Ahí la figura de Antonia fue relevante para hacer contactos con los demás partidos democráticos y organizaciones sociales. A veces hacer un contacto demoraba meses. Para hacer una reunión había que llegar a una casa quizá una noche antes, dormir ahí, y salir recién a la noche siguiente.

Pronto las cosas empezaron a cambiar para mejor.

“De un equipo pequeño de gente que tenía que llegar a una reunión tres días antes para no ser detectado, se llegó a tener mucho más apoyo. Uno que te presta una casa, otro te lleva un papel; era un acumulado de cosas”.

Muchas mujeres que podían hacer un hectógrafo, ese sistema de copiado basado en gelatina de pescado que se utilizaba en las escuelas, preparaban los volantes. Era algo que se podía camuflar entre las tareas del hogar y se disimulaba más fácilmente, aunque el riesgo era el mismo. Luego se hacía un paquete con los volantes, “el regalo”, se dejaba en un buzón, y después se entregaba a quienes los podían distribuir. Era una cantidad de gente que aportaba pequeñas acciones. Antonia no pegó ningún volante para esa campaña ni pudo ir a votar el día del plebiscito. En 1980 su figura era ya de alto perfil y el riesgo era demasiado. Los militares perdieron la votación y el proceso hacia la democracia quedó encaminado. Las detenciones, a partir de entonces, fueron más una represalia, una venganza, que la intención de desbaratar la organización. “Sabíamos que habíamos ganado”.
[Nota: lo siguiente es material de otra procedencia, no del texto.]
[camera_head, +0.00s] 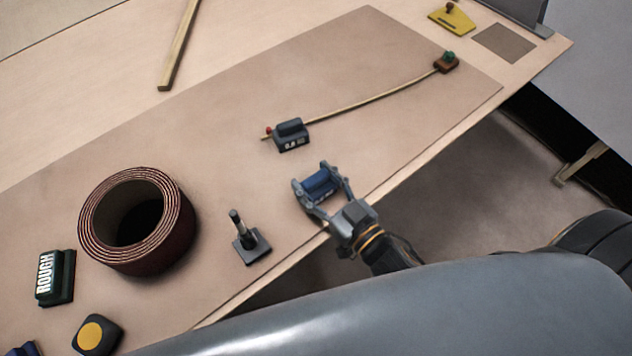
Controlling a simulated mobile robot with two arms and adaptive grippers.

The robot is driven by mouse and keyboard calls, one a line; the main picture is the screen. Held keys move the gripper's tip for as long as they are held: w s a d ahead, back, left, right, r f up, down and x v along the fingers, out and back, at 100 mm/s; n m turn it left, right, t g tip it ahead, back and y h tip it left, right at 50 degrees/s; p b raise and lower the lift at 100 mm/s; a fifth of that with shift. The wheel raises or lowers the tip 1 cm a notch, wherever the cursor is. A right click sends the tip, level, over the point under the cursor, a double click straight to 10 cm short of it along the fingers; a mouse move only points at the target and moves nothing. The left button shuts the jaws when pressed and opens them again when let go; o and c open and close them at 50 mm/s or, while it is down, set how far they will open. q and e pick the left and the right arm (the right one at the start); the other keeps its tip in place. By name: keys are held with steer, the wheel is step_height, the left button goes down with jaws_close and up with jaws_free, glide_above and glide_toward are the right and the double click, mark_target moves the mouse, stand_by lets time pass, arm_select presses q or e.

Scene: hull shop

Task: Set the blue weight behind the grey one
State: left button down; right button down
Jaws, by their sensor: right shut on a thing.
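The blue weight (320,183) is between the fingers of my right gripper (314,180), which is shut on it near the table's front edge. I cannot tell whether the weight touches the board or hangs just above it. My left gripper is not in view.
A brown block with a green top (446,63) sits at the strip's right end. A dark stand with a short post (247,241), a coiled roll (172,243) and a block marked ROUGH (55,277) are to the left. Bare board (250,85) lies behind the grey weight.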

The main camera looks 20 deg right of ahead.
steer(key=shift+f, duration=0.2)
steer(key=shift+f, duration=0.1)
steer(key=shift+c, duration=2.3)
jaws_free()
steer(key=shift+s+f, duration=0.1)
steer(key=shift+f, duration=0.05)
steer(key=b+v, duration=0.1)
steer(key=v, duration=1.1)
El 5 de diciembre de 1981 la detienen. “Intuía que estaba la operación montada, pero el cerco estaba cerrado. Finalmente, en la calle, llegando a una casa, me agarraron”. En el bolso, que engramparon junto con su ficha, tenía una caja de fósforos y un pedazo de queso. También, escrita a mano en un papel, la letra de “Explicación de mi amor”, del poeta Enrique Estrázulas, canción que cantaba Alfredo Zitarrosa:

De golpe no estás —nada más sucedió—
borrachera fetal que tu muerte me deja.
Con esta canción que solloza, olvidada de mí,
rondaré tus maderas.

Quisiera explicarte mi amor, no tu ausencia o mis culpas; ayer tú vivías.
Si ya no merezco cantar para ti,
yo te pido: no sigas muriendo.

Ilustración: Ramiro Alonso

Terrorismo de Estado

Durante la dictadura, Uruguay fue el país con más presos políticos del continente en proporción a su población. En total fueron 5.925 prisioneros de todas las organizaciones de izquierda.

Entre el 27 de junio de 1973 y el 28 de febrero de 1985, la dictadura asesinó a 28 militantes del PCU y a siete de la UJC.

En ese mismo período se constata la desaparición de 23 integrantes del PCU (cinco de los cuales desaparecieron en Argentina).

Las principales oleadas represivas contra este partido fueron la Operación Morgan (1975-1976) y la posterior al plebiscito de reforma constitucional (setiembre de 1981 a enero de 1982).

Antes, en abril de 1972, habían sido fusilados ocho militantes comunistas en la seccional 20 de la avenida Agraciada.